Que peut-on attendre de la COP24?
Les négociations climatiques internationales reprennent le 2 décembre à Katowice en Pologne. Elles devront établir les règles d’application de l’Accord de Paris. Mais un manque d’ambition global des Etats participants est à craindre
Les négociateurs qui se retrouveront dès dimanche et jusqu’au 14 décembre à Katowice en Pologne pour la conférence climatique COP24 ne pourront pas dire qu’ils ne savaient pas. Ces derniers mois, les signaux d’alarme se sont multipliés sur le climat. L’année 2018 est bien partie pour être la quatrième plus chaude jamais enregistrée, a alerté jeudi l’Organisation météorologique mondiale (OMM). Cet été, canicules, sécheresses et incendies de forêt ont durement frappé l’Europe et l’Amérique du Nord, tandis qu’en Arctique l’étendue de la banquise est restée largement en dessous de sa moyenne historique tout au long de l’année.
«On peut espérer que les preuves scientifiques vont peser sur les négociations, veut croire Géraldine Pflieger, directrice de l’Institut des sciences de l’environnement de l’Université de Genève.
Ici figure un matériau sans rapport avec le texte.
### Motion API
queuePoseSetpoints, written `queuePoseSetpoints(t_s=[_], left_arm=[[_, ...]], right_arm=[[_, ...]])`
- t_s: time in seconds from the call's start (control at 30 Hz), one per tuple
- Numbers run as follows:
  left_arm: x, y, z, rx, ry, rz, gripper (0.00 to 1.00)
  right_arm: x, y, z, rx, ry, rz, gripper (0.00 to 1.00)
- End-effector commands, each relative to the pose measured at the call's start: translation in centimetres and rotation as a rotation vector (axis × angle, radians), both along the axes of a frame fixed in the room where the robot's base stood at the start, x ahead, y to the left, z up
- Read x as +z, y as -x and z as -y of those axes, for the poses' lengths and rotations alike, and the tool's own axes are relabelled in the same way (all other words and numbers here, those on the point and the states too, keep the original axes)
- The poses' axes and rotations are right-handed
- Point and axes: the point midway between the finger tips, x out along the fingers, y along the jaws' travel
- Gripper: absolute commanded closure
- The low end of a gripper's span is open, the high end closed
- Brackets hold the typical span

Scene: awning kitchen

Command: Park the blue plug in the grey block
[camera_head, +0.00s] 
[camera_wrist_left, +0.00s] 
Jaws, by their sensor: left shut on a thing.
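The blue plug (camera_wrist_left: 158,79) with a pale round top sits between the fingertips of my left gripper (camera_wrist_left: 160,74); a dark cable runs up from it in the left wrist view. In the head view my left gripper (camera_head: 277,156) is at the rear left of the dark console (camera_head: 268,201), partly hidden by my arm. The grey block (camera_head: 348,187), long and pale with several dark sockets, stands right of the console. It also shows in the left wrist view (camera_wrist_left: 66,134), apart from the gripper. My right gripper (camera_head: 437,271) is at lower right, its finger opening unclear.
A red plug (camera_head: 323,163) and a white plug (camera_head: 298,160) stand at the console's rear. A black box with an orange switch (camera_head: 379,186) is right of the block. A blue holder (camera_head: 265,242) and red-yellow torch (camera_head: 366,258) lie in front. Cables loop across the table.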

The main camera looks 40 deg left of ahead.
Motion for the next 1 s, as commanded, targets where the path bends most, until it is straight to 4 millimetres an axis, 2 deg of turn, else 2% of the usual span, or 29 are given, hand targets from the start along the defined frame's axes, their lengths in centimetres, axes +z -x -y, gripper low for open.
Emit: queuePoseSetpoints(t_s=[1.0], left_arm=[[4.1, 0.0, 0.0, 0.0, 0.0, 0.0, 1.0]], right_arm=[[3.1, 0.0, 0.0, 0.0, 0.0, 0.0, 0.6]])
Le dernier rapport du GIEC offre un degré inédit d’explicitation de la menace liée au réchauffement et des solutions qui doivent être mises en place.» Paru le 8 octobre dernier, ce document souligne la pertinence de maintenir le réchauffement de la planète à 1,5°C d’ici à la fin du siècle, par rapport au niveau préindustriel. Il indique aussi que pour y parvenir, il faudrait atteindre la neutralité carbone (soit un niveau équivalent entre nos émissions de CO2 et leur absorption par des phénomènes naturels ou artificiels) en 2050. Contexte géopolitique peu favorable
Or le monde ne semble pas encore engagé dans une telle trajectoire. «Les émissions mondiales de dioxyde de carbone (CO2) ont augmenté en 2017 après avoir été stables pendant les trois précédentes années, d’après un récent rapport du Programme des Nations unies pour l’environnement, rappelle Jens Mattias Clausen de Greenpeace. Les Etats doivent revoir leurs promesses à la hausse pour respecter l’objectif inscrit dans l’Accord de Paris, qui est de ne pas dépasser 2°C de réchauffement, si possible 1,5°C.» Les engagements nationaux actuels mènent vers un réchauffement global de +3°C à la fin du siècle.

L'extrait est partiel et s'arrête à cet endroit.